So yes, the stack object was moved to the heap when boxed otherwise it would have been destroyed after the stack frame for Boxing() was popped.

If you're interested in more details about garbage collection in .NET and just how complex it really is, check out this MSDN article.

Reference and Value Types

I felt it was necessary to talk about memory first even though both this section and memory are very intertwined. This is because learning in the reverse order leads to a lot of confusion I see around the internet.

So what are reference-types and value-types? Value-types are assigned by-value. A copy is made so you end up with separate objects. Reference-types are assigned by-reference. The reference to the object is copied. Still one object. Conceptually, that's it! But of course there's more to their implementation details. Let's start with value-types.

Value-types are optimized for copying. This is why it's recommended value-types be small in byte-size and immutable. Also, value-type variables directly contain data which is why they can not be null (there is an exception to this with nullable types).
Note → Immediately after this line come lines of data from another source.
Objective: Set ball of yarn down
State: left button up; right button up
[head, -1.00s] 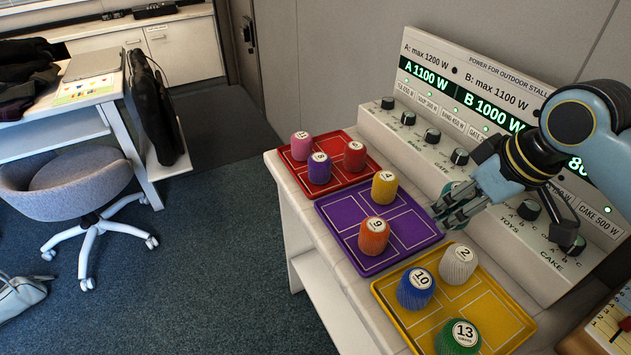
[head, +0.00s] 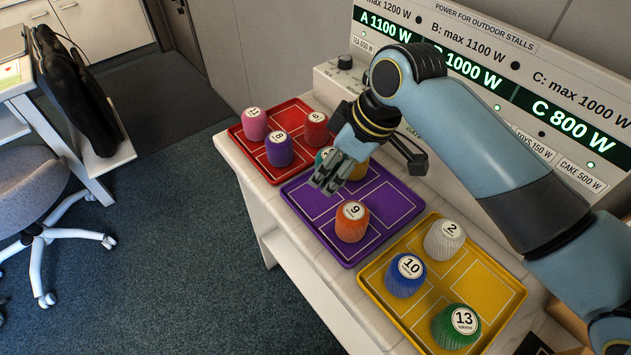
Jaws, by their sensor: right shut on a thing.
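My right gripper (head: 332,176) reaches in from the right and is shut on a teal ball of yarn (head: 322,157), mostly hidden by the fingers. They are over the far left part of the purple tray (head: 400,205), near the red tray (head: 247,147); I cannot tell whether the ball touches a tray. A yellow ball (head: 359,171) stands on the purple tray close beside the gripper, partly covered by it. An orange ball (head: 351,224) marked 9 stands nearer on that tray. My left gripper is not in view.
Pink (head: 254,125), purple (head: 279,150) and red (head: 315,131) balls stand on the red tray. White (head: 444,240), blue (head: 405,276) and green (head: 456,327) balls stand on the yellow tray (head: 500,285). A power panel (head: 440,62) with knobs stands behind.

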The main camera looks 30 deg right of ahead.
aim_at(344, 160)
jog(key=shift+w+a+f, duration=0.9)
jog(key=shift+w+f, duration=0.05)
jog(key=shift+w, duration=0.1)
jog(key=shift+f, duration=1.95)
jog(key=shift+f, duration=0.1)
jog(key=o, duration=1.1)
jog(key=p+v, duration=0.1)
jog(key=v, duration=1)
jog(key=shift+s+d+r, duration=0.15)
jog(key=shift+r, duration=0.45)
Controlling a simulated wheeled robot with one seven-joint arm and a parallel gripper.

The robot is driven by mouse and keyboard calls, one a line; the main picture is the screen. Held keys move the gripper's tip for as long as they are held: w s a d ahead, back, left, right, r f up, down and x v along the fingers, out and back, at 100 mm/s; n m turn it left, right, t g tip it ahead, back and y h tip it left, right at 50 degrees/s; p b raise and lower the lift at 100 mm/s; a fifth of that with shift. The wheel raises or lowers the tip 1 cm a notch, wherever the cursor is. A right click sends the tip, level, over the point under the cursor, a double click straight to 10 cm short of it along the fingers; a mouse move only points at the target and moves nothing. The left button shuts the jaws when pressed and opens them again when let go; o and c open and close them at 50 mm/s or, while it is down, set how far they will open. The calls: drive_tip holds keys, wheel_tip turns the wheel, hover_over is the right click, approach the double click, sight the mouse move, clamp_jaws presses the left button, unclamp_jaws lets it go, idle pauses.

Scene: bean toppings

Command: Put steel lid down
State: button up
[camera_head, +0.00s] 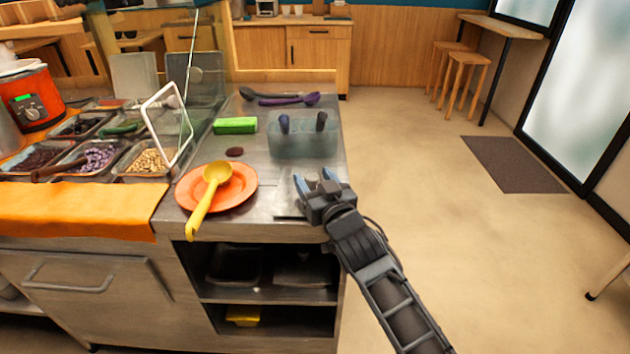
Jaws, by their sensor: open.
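A flat, shiny steel piece that looks like the steel lid (285,207) lies at the front right of the steel counter (262,220), near its edge. My gripper (314,179) is just right of and partly over it. Its two fingers point away from me and stand apart, with nothing clearly seen between them. My gripper hides part of the lid's right side, and I cannot tell whether they touch.
An orange plate (240,197) with a yellow ladle (207,200) sits left of the lid. A clear bin (302,143) stands behind my gripper, and a green block (235,126) farther left. Topping trays (102,157) fill the left. Open floor (440,200) lies right.

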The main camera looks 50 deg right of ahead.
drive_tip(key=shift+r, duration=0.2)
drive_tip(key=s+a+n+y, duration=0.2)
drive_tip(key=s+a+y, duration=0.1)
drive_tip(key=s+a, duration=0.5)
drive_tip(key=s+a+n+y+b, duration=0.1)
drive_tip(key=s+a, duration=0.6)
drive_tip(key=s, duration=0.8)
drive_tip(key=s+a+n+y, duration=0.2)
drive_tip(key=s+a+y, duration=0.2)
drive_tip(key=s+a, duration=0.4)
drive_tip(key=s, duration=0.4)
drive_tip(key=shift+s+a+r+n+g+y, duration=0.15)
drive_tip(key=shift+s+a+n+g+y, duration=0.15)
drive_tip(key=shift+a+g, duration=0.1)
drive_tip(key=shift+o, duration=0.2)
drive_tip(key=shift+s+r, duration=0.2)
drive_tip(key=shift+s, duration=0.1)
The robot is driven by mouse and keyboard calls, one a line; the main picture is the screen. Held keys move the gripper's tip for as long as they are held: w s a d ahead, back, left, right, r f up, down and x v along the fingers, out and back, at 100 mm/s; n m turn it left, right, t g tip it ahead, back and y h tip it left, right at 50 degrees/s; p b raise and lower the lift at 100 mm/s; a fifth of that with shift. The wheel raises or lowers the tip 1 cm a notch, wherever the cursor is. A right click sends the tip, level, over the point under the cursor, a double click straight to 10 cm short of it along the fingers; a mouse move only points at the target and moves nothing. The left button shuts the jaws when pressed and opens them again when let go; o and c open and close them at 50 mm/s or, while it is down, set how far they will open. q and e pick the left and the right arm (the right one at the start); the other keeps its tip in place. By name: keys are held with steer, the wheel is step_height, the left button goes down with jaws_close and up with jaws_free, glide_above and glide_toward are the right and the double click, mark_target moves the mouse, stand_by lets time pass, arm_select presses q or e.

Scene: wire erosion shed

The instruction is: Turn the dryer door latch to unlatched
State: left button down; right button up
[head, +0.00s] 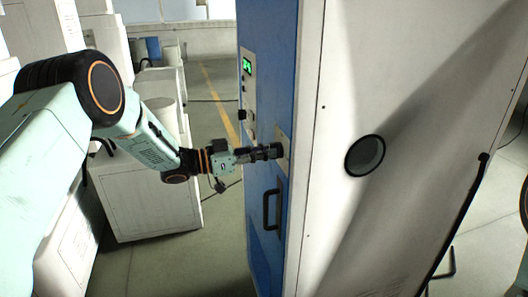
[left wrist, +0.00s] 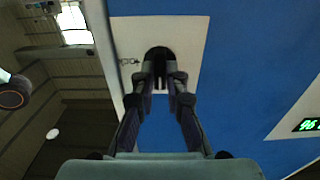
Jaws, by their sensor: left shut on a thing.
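The dryer (head: 335,60) is a tall cabinet with a white side and a blue front. The latch's pale plate (head: 284,158) sits on the blue front, above a black door handle (head: 271,210). My left gripper (head: 268,152) reaches it from the left and is shut on the latch. In the left wrist view the dark, rounded latch (left wrist: 159,52) shows on the pale plate (left wrist: 190,45), between the fingertips of the left gripper (left wrist: 161,80). The fingers hide part of the latch, so I cannot tell its turn angle. My right gripper is not in view.
A green-lit display (head: 247,66) is high on the blue front. A round dark port (head: 365,155) is on the dryer's white side. White cabinets (head: 145,195) stand at the left behind my left arm. Grey floor with a yellow line (head: 222,105) lies open between them and the dryer.

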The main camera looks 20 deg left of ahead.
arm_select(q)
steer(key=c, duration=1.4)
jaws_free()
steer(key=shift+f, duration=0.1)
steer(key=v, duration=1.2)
The main advantage of value-types is that they can be stored on either the stack or the heap. That's right, contrary to a lot of information out there, value-types are not inherently allocated on the stack. You may have picked up on this earlier when I mentioned boxing but value-types are also allocated on the heap when contained within a heap object. This heap object can be a boxed value-type or a reference-type.

MC++

value struct Box { 
  Box(int v) :x(v) { } 
  int x; 
};
value struct Container { 
  Container(int v) :b(v) { } 
  Box b; 
};

Container^ CreateContainer() { return gcnew Container(5); }

void main() {
  Container^ c = CreateContainer();
  Console::WriteLine(c->b.x);
}

//Output
5

We can simulate what would happen if value-types were not allocated on the heap if contained within a heap object.

MC++

struct Box { 
  Box(int v) :x(v) { } 
  int x; 
};
class Container { public: Box* b; };

void Kaboom(Container* c) {
  Box b(5); //create Box on stack
  c->b = &b; //no boxing, only getting the address of b
}
void StackFrame() { int a; char b; }

void main() {
  Container* c = new Container();
  Kaboom(c);
  Console::WriteLine(c->b->x);
  StackFrame();
  Console::WriteLine(c->b->x);
}

//Output
5
0

This also shows why using StackFrame() is important for these examples. Without overwriting the invalid stack memory pointed to by c->b, you can retrieve the old value which gives the false appearance of the code being safe.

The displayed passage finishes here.